Et parce qu’il se veut festif, le concert propose également toute une série de duos et trios réunissant les divers artistes, tels Elsa Dreisig et Leonardo Sánchez dans un entraînant (et incontournable quoique finalement tragique) “Parigi o Cara”, ou encore René Barbera et Siobhan Stagg dans le duo Gilda/Duc (Rigoletto). Joli trio, aussi, que celui formé par Golda Schultz, Hyesang Park et Étienne Dupuis dans l’air des Noces de Figaro, “Susanna, or via, sortite”, les artistes sud-africains Vuvu Mpofu et Chuma Sijeqa, complémentaires et complices, conviant de leur côté Gershwin aux festivités, avec un extrait de Porgy and Bess, “Bess, you is my woman now”.

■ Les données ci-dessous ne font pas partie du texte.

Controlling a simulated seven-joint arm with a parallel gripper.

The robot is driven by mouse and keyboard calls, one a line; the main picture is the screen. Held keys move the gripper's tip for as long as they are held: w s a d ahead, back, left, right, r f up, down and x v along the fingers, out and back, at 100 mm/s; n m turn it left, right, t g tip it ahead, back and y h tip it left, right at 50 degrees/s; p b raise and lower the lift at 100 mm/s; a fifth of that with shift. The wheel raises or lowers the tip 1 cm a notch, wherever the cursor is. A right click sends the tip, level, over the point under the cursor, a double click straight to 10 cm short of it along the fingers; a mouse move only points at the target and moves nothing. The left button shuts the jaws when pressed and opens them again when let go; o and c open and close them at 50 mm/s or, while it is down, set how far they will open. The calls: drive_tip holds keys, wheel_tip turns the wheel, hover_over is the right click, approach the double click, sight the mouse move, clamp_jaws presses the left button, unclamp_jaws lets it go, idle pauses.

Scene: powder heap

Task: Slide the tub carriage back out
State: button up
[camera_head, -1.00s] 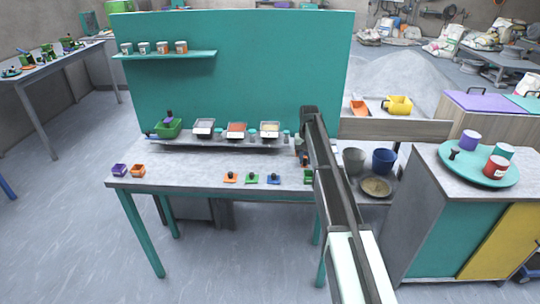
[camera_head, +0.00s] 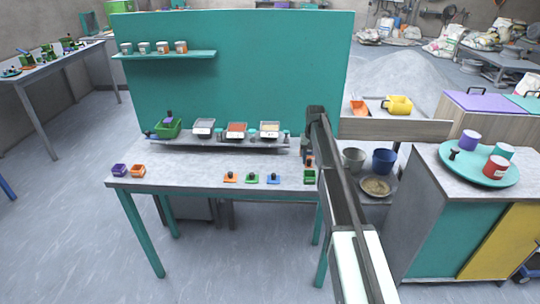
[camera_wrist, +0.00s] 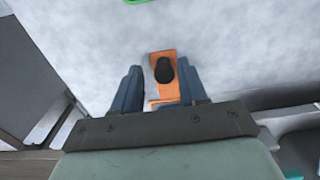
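My gripper (camera_wrist: 160,88) points down over the right end of the grey workbench and is open. In the wrist view an orange piece with a black knob (camera_wrist: 163,70) lies between and just beyond the fingertips, with a gap on each side. The orange piece is partly hidden by my arm in the head view (camera_head: 309,161). I cannot tell for sure which of these is the tub carriage.
A small green box (camera_head: 310,176) sits at the bench's front right. Three small knobbed plates, orange (camera_head: 230,177), green (camera_head: 252,178) and blue (camera_head: 273,178), lie along the front edge.

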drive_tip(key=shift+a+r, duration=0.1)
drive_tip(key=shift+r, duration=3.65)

De beaux numéros musicaux, donc, pour un concert conclu par le Final de la Septième de Beethoven, interprété avec toute l’énergie nécessaire par l’orchestre Chineke !, connu pour être composé de musiciens venus de toutes régions du monde. Une autre manière de rappeler que, plus que jamais, la musique est un plaisir universel se jouant de toutes les différences pour ne parler qu’une seule et même langue, fut-elle à pratiquer en un monde confiné : celle d’un bonheur culturel et intemporel à vivre en commun.